When you lose someone, you lose a part of you, you may lose your light or yourself. September of 2021 is a year and month I can never forget. The pain I saw in my parents’ eyes. When death happens, time doesn’t stop, you do. Your pain can sometimes turn into anger, bitterness or depression, sometimes even fear of what is to come next.
When I was a kid, I never really understood funerals or someone dying. I would cry because everyone else was crying. But when I lost my sister, all I could do was cry. I was hurt, angry and I wanted to yell but all that could come out was silence. All I remember saying is, “It’s not fair… Why did it have to be her?” I would sometimes question if she was in pain, did she suffer or scream once she felt it was too late. Losing my cousin was hard enough and then having to wait for his funeral was even harder. But, at the same time, I lost my sister and now had another funeral to plan.
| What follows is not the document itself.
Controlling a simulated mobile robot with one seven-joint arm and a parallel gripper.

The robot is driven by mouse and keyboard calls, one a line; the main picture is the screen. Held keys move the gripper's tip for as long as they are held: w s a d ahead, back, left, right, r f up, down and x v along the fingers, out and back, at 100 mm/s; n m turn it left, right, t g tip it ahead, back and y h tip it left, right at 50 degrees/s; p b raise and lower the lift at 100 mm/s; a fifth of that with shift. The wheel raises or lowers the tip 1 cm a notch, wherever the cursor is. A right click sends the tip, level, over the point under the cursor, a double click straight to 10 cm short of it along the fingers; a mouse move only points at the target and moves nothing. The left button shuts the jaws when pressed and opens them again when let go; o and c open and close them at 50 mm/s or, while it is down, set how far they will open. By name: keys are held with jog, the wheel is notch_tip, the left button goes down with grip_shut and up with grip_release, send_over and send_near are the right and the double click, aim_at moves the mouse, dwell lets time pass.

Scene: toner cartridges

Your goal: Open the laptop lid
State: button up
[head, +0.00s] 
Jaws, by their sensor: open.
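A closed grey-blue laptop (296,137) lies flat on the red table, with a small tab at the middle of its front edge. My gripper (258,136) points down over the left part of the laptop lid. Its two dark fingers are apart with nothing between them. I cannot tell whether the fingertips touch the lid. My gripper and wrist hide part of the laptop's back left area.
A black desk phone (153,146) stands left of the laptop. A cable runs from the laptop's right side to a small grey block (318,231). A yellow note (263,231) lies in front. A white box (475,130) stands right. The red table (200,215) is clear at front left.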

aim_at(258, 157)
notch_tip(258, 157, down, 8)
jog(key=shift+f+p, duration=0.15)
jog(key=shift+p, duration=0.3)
Days went by, weeks and months, of how I would never see her, feel her, hug her. I sometimes cried because I could never hear her voice again or argue or yell, “I love you, Bubbles.” Then there were birthdays, holidays, graduation, everything she didn’t get to see or finish. I learned that when you’re close to someone, and when you lose them, you also lose a part of yourself.
I started to really feel my pain once holidays rolled around because it was time for family and memories and laughter and joy. And the last thing I was thinking about was laughter and joy. My heart was filled with anger and resentment. I was broken, basically defeated.
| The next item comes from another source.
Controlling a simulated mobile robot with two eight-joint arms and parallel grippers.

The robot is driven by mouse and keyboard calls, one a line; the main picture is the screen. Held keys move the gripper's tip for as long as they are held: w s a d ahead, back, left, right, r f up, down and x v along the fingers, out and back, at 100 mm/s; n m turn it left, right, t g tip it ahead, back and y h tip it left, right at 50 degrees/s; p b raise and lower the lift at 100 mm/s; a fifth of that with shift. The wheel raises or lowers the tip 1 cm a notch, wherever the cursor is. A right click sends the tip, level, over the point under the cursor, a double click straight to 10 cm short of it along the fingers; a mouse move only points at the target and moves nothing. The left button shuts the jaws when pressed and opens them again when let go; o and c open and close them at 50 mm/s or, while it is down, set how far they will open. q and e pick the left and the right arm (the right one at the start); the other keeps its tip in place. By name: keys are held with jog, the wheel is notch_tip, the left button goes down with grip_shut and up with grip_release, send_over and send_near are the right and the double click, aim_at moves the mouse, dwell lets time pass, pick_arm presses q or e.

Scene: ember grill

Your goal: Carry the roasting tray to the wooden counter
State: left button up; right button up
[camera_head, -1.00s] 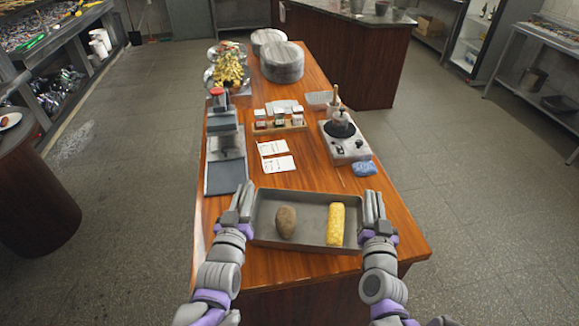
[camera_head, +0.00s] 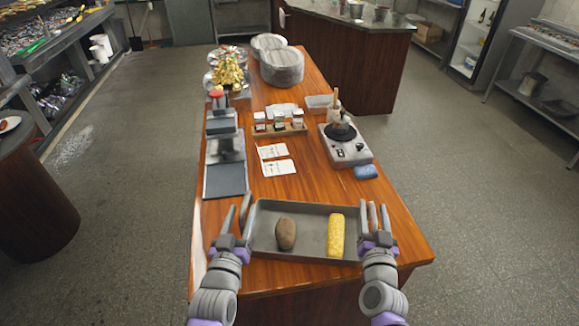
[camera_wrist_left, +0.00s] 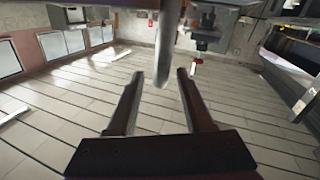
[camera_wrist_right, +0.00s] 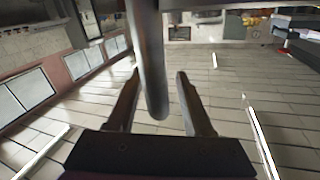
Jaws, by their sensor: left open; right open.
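The grey roasting tray (camera_head: 302,209) lies on the near end of the wooden counter (camera_head: 215,272). It holds a brown potato (camera_head: 286,233) and a yellow corn cob (camera_head: 336,235). My left gripper (camera_head: 240,206) is open at the tray's left end. My right gripper (camera_head: 378,204) is open at its right end. In the left wrist view, a grey edge (camera_wrist_left: 167,50), seemingly the tray's, stands between the spread fingers. A similar edge (camera_wrist_right: 152,60) lies between the fingers in the right wrist view. Contact with the fingers cannot be told.
Behind the tray are white cards (camera_head: 279,168), a dark-plated scale-like device (camera_head: 226,180), a jar rack (camera_head: 280,130), a burner-like unit (camera_head: 346,150) and a blue sponge (camera_head: 365,172). Floor is clear on both sides.

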I finally understood why some people hate the holidays or want to skip over them. Sitting in a house during Christmas or Thanksgiving with pictures of you and your sibling changes everything. Every chair, every smell, every room holds a precious moment or sometimes memory. Till this day, I can never walk into my sister’s room without crying or turning away. When she passed, I remember closing her door because leaving it open was too painful to see.
Everywhere I turned I could see her. I was in a state of whether or not I should leave the house or stay. The reason I chose Campbellsville University was because my sister went here, and I thought it would bring me closer to her. But being here now I feel even more distant from her. The interesting thought about family is that you can’t choose them, they are a part of you no matter what.
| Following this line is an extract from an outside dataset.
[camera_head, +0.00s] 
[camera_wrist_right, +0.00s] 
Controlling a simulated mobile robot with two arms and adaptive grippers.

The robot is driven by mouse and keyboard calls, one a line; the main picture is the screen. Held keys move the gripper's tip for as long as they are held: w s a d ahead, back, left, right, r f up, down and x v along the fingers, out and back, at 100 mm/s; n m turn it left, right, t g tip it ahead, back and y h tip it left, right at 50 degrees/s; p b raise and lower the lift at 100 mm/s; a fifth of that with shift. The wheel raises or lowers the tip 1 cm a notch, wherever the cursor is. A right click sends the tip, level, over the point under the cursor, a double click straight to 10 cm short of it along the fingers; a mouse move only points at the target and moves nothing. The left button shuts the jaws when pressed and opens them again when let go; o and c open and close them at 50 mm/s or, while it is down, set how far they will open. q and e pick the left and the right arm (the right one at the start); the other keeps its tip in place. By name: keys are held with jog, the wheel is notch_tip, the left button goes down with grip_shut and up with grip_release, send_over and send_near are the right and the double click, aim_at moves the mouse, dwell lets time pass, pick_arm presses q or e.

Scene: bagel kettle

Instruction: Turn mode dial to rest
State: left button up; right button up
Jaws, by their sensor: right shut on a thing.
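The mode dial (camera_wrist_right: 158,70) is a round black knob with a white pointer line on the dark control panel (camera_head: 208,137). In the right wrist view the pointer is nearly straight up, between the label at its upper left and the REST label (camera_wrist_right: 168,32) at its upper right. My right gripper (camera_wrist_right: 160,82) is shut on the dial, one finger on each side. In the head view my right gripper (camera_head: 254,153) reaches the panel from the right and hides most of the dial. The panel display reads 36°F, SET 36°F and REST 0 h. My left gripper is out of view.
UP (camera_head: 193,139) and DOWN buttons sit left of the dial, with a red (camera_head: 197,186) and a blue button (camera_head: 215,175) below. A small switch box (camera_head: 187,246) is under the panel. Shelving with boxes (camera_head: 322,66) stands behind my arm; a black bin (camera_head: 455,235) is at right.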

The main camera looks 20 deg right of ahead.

My family, moms and dads have lost so many people, but nobody would ever think that their parents would have to bury their child. Seeing my parents struggle and grieve through the loss of their first child was heartbreaking. I don’t know how my mom had the strength to speak at her own daughter’s funeral.
My dad was lost for a whole year, and I sometimes felt bad because it felt like he was the only one that was allowed to grieve or be in his pain and everyone else would just comfort him. My mom still tells me to this day, “Tomias, you never fully grieved your pain, you took care of us, and just kept pushing.” The reason why is because I never had a shoulder to really cry on. I didn’t know who to go to. I was mad at God, and opening up to people during a time like that wasn’t the easiest conversation starter.
As time has passed, I still feel lost, even more now than when it did happen.
She’s all I think about. I sometimes want to create a bracelet that says, “What would Zeph do/ W.W.Z.D.” To me, she was my rock, my go to person, my sunshine, my everything, really. My sister was a ray of sunshine, my cousin was always full of ideas or had a smile, and Q was just a breath of fresh air. I used to be so happy, but without them, I feel so empty, and time hasn’t changed a thing.
I couldn’t understand or comprehend why her? Why my sister? And the person I was most mad at, or had the most hate for, was God. Why would you take her away, especially at a time like this. I lost hope, I was hurting, I was in pain, bitter, lost and wanting answers all at the same time.
What’s not fair is their lives ended before they even started.